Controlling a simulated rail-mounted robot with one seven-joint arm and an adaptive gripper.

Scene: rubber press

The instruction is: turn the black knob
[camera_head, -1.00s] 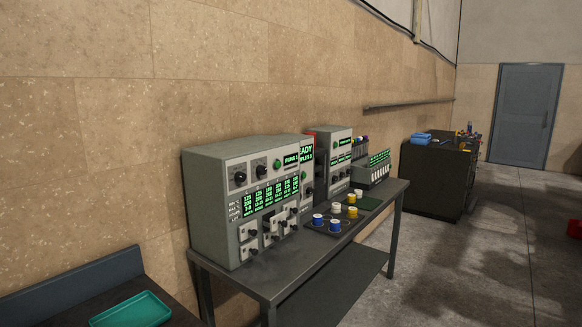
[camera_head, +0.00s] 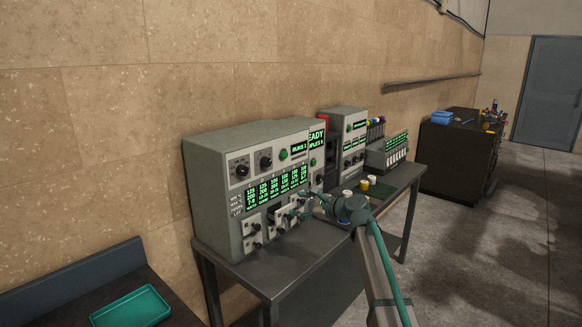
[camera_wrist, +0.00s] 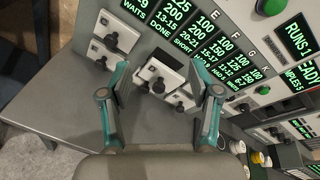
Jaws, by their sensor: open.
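The grey machine (camera_head: 222,205) on the bench carries several black knobs. Two larger black dials, a left one (camera_head: 242,170) and a right one (camera_head: 266,162), sit on its upper front. Smaller black knobs sit on white plates along its lower front; one lower-left knob (camera_head: 256,246) is clear of my arm. My gripper (camera_head: 303,204) is in front of the lower-right plates and partly covers them. In the wrist view my gripper (camera_wrist: 161,74) has its fingers spread and empty. A white plate with a small black knob (camera_wrist: 158,86) shows between them; contact cannot be told.
The grey bench (camera_head: 270,283) holds more machines to the right, with yellow and white spools (camera_head: 364,184) near its front. A teal tray (camera_head: 130,306) lies on a lower surface at left. A dark cabinet (camera_head: 455,155) stands farther back. The floor at right is clear.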

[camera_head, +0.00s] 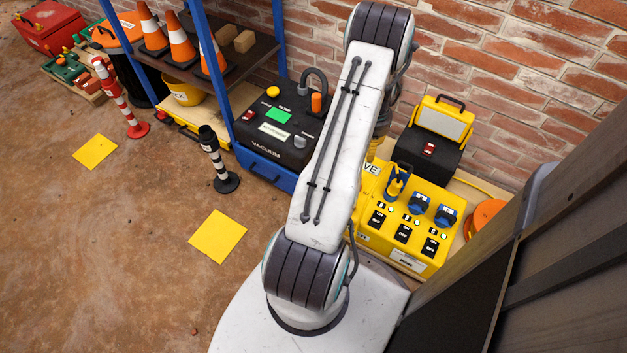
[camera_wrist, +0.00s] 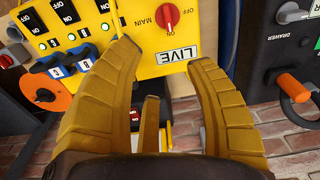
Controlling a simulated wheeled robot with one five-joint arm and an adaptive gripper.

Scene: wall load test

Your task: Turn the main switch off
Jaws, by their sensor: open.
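The main switch (camera_wrist: 167,15) is a red rotary knob at the top of the wrist view, on a yellow panel (camera_wrist: 115,50). The words MAIN and OFF are printed beside it, and a white LIVE label (camera_wrist: 179,53) is close by. In the head view the yellow switch box (camera_head: 375,239) stands right of my arm, which hides the main switch and most of my gripper.
Black switches with green lights (camera_wrist: 62,38) and blue plugs (camera_head: 445,215) share the panel. A dark machine (camera_head: 275,135) stands left of my arm. An orange disc (camera_head: 487,216) lies right of the box. A dark cabinet (camera_head: 540,250) is close on the right. Open floor is at left.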

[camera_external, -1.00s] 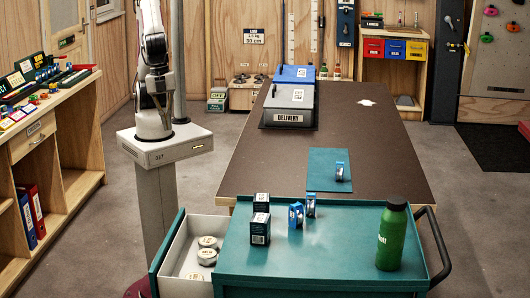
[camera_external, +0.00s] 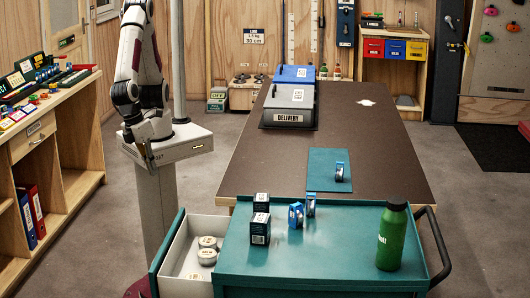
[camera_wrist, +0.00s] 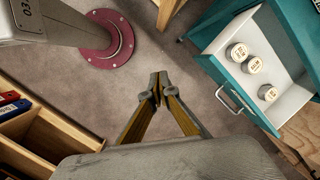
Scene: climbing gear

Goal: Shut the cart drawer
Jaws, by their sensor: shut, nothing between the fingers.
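The teal cart (camera_external: 320,240) stands at the front with its drawer (camera_external: 190,252) pulled out on the left side. The drawer is white inside with a teal front, and several round tins (camera_external: 207,250) lie in it. In the wrist view the drawer (camera_wrist: 277,66) is at the upper right, with a metal handle (camera_wrist: 238,99) on its front facing my gripper. My gripper (camera_wrist: 158,87) is shut and empty, pointing down over bare floor, apart from the handle. In the external view my gripper (camera_external: 152,160) hangs beside my pedestal, above and left of the drawer.
On the cart top stand dark boxes (camera_external: 260,228), blue-and-white items (camera_external: 296,215) and a green bottle (camera_external: 392,236). The brown table (camera_external: 350,125) lies behind the cart. A wooden shelf unit (camera_external: 40,150) stands at left. Bare floor (camera_wrist: 195,50) lies between my gripper and the drawer.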

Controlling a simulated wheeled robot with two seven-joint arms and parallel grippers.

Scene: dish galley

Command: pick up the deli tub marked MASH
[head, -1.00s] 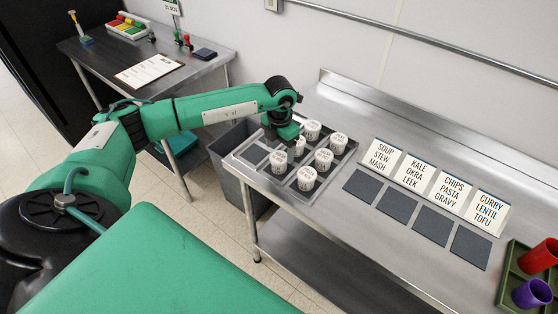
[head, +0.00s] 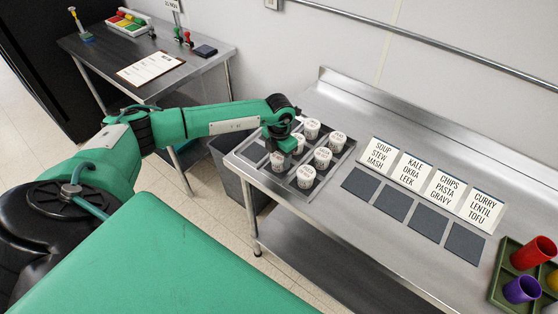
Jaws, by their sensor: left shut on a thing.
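Several white deli tubs stand in a grid tray (head: 236,161) on the steel counter. Their printed labels are too small to read, so I cannot tell which is marked MASH. My left gripper (head: 287,148) is low among the tubs at the tray's left part, shut on a deli tub. It partly hides the front-left tub (head: 278,163) and a tub behind (head: 299,141); I cannot tell which one it grips. Other tubs (head: 306,177), (head: 322,157), (head: 337,142), (head: 312,128) stand apart from it. My right gripper is out of view.
Right of the tray, several dark square mats (head: 361,185) lie empty before name cards; the leftmost card (head: 380,155) reads SOUP, STEW, MASH. A green tray (head: 504,268) with red and purple cups is at the right. A grey bin (head: 228,155) stands left of the counter.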

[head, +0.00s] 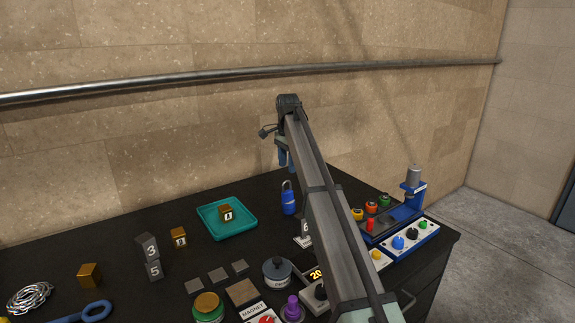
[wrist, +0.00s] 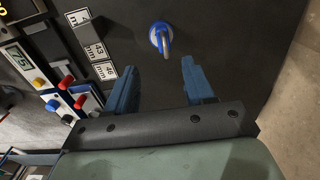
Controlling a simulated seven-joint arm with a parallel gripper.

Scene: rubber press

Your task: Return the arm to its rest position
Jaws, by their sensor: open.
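My arm (head: 330,230) reaches up and forward from the lower right over the table in the head view. My gripper (head: 285,160) hangs from its far end, above the table and in front of the tiled wall. In the wrist view its two blue fingers are spread apart and nothing is between them (wrist: 160,85). A blue padlock (head: 289,198) stands on the table below the gripper. It also shows beyond the fingertips in the wrist view (wrist: 159,39), apart from them.
A teal tray (head: 205,220) holds a small brass cube. Dark blocks (head: 149,250), a grey lidded pot (head: 277,271) and a button panel (head: 408,242) stand on the black table (head: 120,235). A metal rail (head: 200,78) runs along the wall behind my arm.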

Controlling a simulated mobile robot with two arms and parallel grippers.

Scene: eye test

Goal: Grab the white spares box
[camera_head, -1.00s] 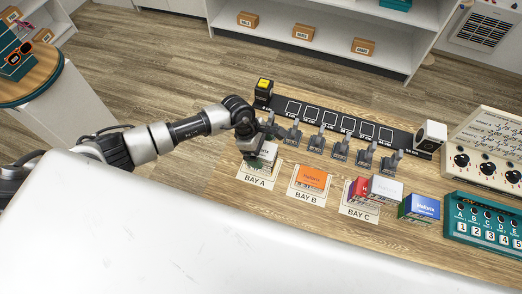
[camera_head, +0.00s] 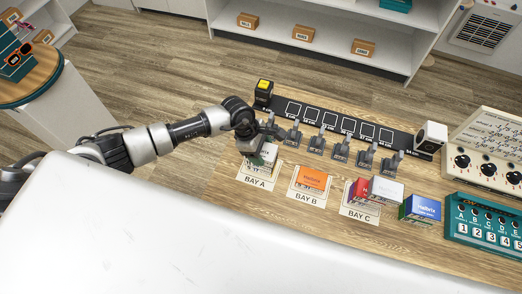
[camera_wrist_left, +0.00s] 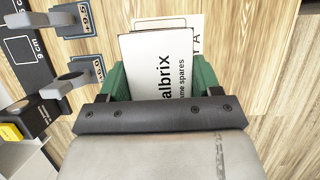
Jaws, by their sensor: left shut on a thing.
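A white box (camera_head: 269,153) with dark lettering is at the mat marked BAY A (camera_head: 259,182). In the left wrist view the white box (camera_wrist_left: 158,62) shows its lettered top, with the word "spares" readable. My left gripper (camera_head: 257,158) reaches down on it from the left. Its green fingers are on two opposite sides of the box in the left wrist view, shut on it. I cannot tell whether the box touches the mat. Another white-topped box (camera_head: 387,191) stands at BAY C. My right gripper is not in view.
An orange box (camera_head: 313,178) lies at BAY B. A row of grey clips (camera_head: 317,141) stands close behind the bays. A teal button panel (camera_head: 484,225) is at the right.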

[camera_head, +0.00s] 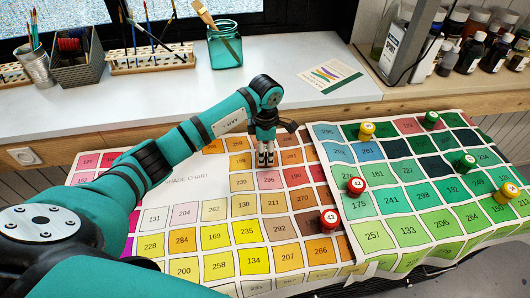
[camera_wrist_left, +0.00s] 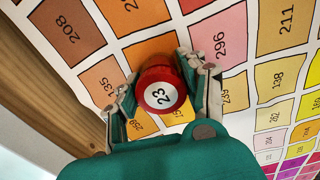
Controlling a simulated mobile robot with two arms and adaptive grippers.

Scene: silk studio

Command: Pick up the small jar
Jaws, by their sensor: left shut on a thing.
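A small red jar (camera_wrist_left: 160,90) with a white round label marked 23 sits between the fingers of my left gripper (camera_wrist_left: 163,95) in the left wrist view. The fingers close on it from both sides, above the colour chart. In the head view my left gripper (camera_head: 265,160) points down over the orange and brown squares near the chart's back edge; the jar cannot be made out there. My right gripper is not in view.
Other small jars stand on the shade chart (camera_head: 180,178) to the right: red ones (camera_head: 356,187) (camera_head: 330,220), yellow ones (camera_head: 366,131) (camera_head: 507,193) and green ones (camera_head: 431,120) (camera_head: 466,163). A white shelf (camera_head: 130,110) with brush holders runs behind. The chart's left side is free of jars.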

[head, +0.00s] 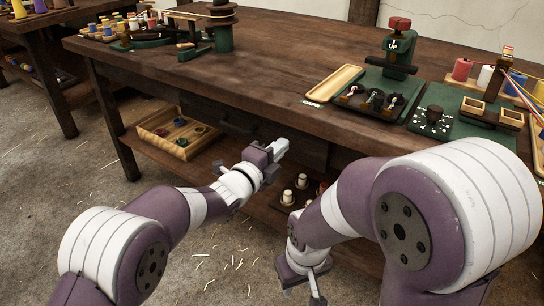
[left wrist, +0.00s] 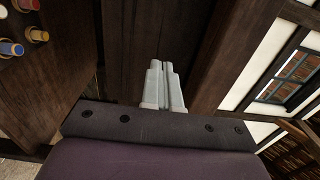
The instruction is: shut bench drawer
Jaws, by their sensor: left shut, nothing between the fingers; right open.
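The dark wooden bench drawer (head: 240,123) sits under the front edge of the workbench (head: 290,62). Its front shows left of and behind my left gripper; how far it stands out is hard to tell. My left gripper (head: 281,146) is shut and empty, its fingertips close to the drawer front. Whether they touch it is unclear. In the left wrist view the pale fingers (left wrist: 163,85) are together against dark wood. My right gripper (head: 316,290) is open, low in front of the bench, pointing down and away from the drawer.
Below the drawer, the lower shelf holds a wooden tray (head: 177,132) with small spools, and white-topped pieces (head: 288,196) stand nearer my right arm. The bench top carries a green press (head: 400,50), a black tray (head: 372,100) and a light wooden tray (head: 334,84). Fibre scraps litter the floor.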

========================================================================

#### TASK:
Write out all the entries exactly, except for the pictures.

#### SOLUTION:
Controlling a simulated rail-mounted robot with one seven-joint arm and an adaptive gripper.

Scene: rubber press

The instruction is: turn the black knob
[camera_head, -1.00s] 
[camera_head, +0.00s] 
[camera_wrist, +0.00s] 
Jaws, by their sensor: open.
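The grey machine (camera_head: 222,205) on the bench carries several black knobs. Two larger black dials, a left one (camera_head: 242,170) and a right one (camera_head: 266,162), sit on its upper front. Smaller black knobs sit on white plates along its lower front; one lower-left knob (camera_head: 256,246) is clear of my arm. My gripper (camera_head: 303,204) is in front of the lower-right plates and partly covers them. In the wrist view my gripper (camera_wrist: 161,74) has its fingers spread and empty. A white plate with a small black knob (camera_wrist: 158,86) shows between them; contact cannot be told.
The grey bench (camera_head: 270,283) holds more machines to the right, with yellow and white spools (camera_head: 364,184) near its front. A teal tray (camera_head: 130,306) lies on a lower surface at left. A dark cabinet (camera_head: 455,155) stands farther back. The floor at right is clear.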

[camera_head, +0.00s] 
[camera_wrist, +0.00s] 
Controlling a simulated wheeled robot with one five-joint arm and an adaptive gripper.

Scene: wall load test

Your task: Turn the main switch off
Jaws, by their sensor: open.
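The main switch (camera_wrist: 167,15) is a red rotary knob at the top of the wrist view, on a yellow panel (camera_wrist: 115,50). The words MAIN and OFF are printed beside it, and a white LIVE label (camera_wrist: 179,53) is close by. In the head view the yellow switch box (camera_head: 375,239) stands right of my arm, which hides the main switch and most of my gripper.
Black switches with green lights (camera_wrist: 62,38) and blue plugs (camera_head: 445,215) share the panel. A dark machine (camera_head: 275,135) stands left of my arm. An orange disc (camera_head: 487,216) lies right of the box. A dark cabinet (camera_head: 540,250) is close on the right. Open floor is at left.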

[camera_external, -1.00s] 
[camera_external, +0.00s] 
[camera_wrist, +0.00s] 
Scene: climbing gear

Goal: Shut the cart drawer
Jaws, by their sensor: shut, nothing between the fingers.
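The teal cart (camera_external: 320,240) stands at the front with its drawer (camera_external: 190,252) pulled out on the left side. The drawer is white inside with a teal front, and several round tins (camera_external: 207,250) lie in it. In the wrist view the drawer (camera_wrist: 277,66) is at the upper right, with a metal handle (camera_wrist: 238,99) on its front facing my gripper. My gripper (camera_wrist: 158,87) is shut and empty, pointing down over bare floor, apart from the handle. In the external view my gripper (camera_external: 152,160) hangs beside my pedestal, above and left of the drawer.
On the cart top stand dark boxes (camera_external: 260,228), blue-and-white items (camera_external: 296,215) and a green bottle (camera_external: 392,236). The brown table (camera_external: 350,125) lies behind the cart. A wooden shelf unit (camera_external: 40,150) stands at left. Bare floor (camera_wrist: 195,50) lies between my gripper and the drawer.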

Controlling a simulated wheeled robot with two seven-joint arms and parallel grippers.

Scene: dish galley

Command: pick up the deli tub marked MASH
[head, -1.00s] 
[head, +0.00s] 
Jaws, by their sensor: left shut on a thing.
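Several white deli tubs stand in a grid tray (head: 236,161) on the steel counter. Their printed labels are too small to read, so I cannot tell which is marked MASH. My left gripper (head: 287,148) is low among the tubs at the tray's left part, shut on a deli tub. It partly hides the front-left tub (head: 278,163) and a tub behind (head: 299,141); I cannot tell which one it grips. Other tubs (head: 306,177), (head: 322,157), (head: 337,142), (head: 312,128) stand apart from it. My right gripper is out of view.
Right of the tray, several dark square mats (head: 361,185) lie empty before name cards; the leftmost card (head: 380,155) reads SOUP, STEW, MASH. A green tray (head: 504,268) with red and purple cups is at the right. A grey bin (head: 228,155) stands left of the counter.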

[head, +0.00s] 
[wrist, +0.00s] 
Controlling a simulated seven-joint arm with a parallel gripper.

Scene: rubber press

Your task: Return the arm to its rest position
Jaws, by their sensor: open.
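My arm (head: 330,230) reaches up and forward from the lower right over the table in the head view. My gripper (head: 285,160) hangs from its far end, above the table and in front of the tiled wall. In the wrist view its two blue fingers are spread apart and nothing is between them (wrist: 160,85). A blue padlock (head: 289,198) stands on the table below the gripper. It also shows beyond the fingertips in the wrist view (wrist: 159,39), apart from them.
A teal tray (head: 205,220) holds a small brass cube. Dark blocks (head: 149,250), a grey lidded pot (head: 277,271) and a button panel (head: 408,242) stand on the black table (head: 120,235). A metal rail (head: 200,78) runs along the wall behind my arm.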

Controlling a simulated mobile robot with two arms and parallel grippers.

Scene: eye test

Goal: Grab the white spares box
[camera_head, -1.00s] 
[camera_head, +0.00s] 
[camera_wrist_left, +0.00s] 
Jaws, by their sensor: left shut on a thing.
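A white box (camera_head: 269,153) with dark lettering is at the mat marked BAY A (camera_head: 259,182). In the left wrist view the white box (camera_wrist_left: 158,62) shows its lettered top, with the word "spares" readable. My left gripper (camera_head: 257,158) reaches down on it from the left. Its green fingers are on two opposite sides of the box in the left wrist view, shut on it. I cannot tell whether the box touches the mat. Another white-topped box (camera_head: 387,191) stands at BAY C. My right gripper is not in view.
An orange box (camera_head: 313,178) lies at BAY B. A row of grey clips (camera_head: 317,141) stands close behind the bays. A teal button panel (camera_head: 484,225) is at the right.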

[camera_head, +0.00s] 
[camera_wrist_left, +0.00s] 
Controlling a simulated mobile robot with two arms and adaptive grippers.

Scene: silk studio

Command: Pick up the small jar
Jaws, by their sensor: left shut on a thing.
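A small red jar (camera_wrist_left: 160,90) with a white round label marked 23 sits between the fingers of my left gripper (camera_wrist_left: 163,95) in the left wrist view. The fingers close on it from both sides, above the colour chart. In the head view my left gripper (camera_head: 265,160) points down over the orange and brown squares near the chart's back edge; the jar cannot be made out there. My right gripper is not in view.
Other small jars stand on the shade chart (camera_head: 180,178) to the right: red ones (camera_head: 356,187) (camera_head: 330,220), yellow ones (camera_head: 366,131) (camera_head: 507,193) and green ones (camera_head: 431,120) (camera_head: 466,163). A white shelf (camera_head: 130,110) with brush holders runs behind. The chart's left side is free of jars.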

[head, +0.00s] 
[left wrist, +0.00s] 
The instruction is: shut bench drawer
Jaws, by their sensor: left shut, nothing between the fingers; right open.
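The dark wooden bench drawer (head: 240,123) sits under the front edge of the workbench (head: 290,62). Its front shows left of and behind my left gripper; how far it stands out is hard to tell. My left gripper (head: 281,146) is shut and empty, its fingertips close to the drawer front. Whether they touch it is unclear. In the left wrist view the pale fingers (left wrist: 163,85) are together against dark wood. My right gripper (head: 316,290) is open, low in front of the bench, pointing down and away from the drawer.
Below the drawer, the lower shelf holds a wooden tray (head: 177,132) with small spools, and white-topped pieces (head: 288,196) stand nearer my right arm. The bench top carries a green press (head: 400,50), a black tray (head: 372,100) and a light wooden tray (head: 334,84). Fibre scraps litter the floor.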

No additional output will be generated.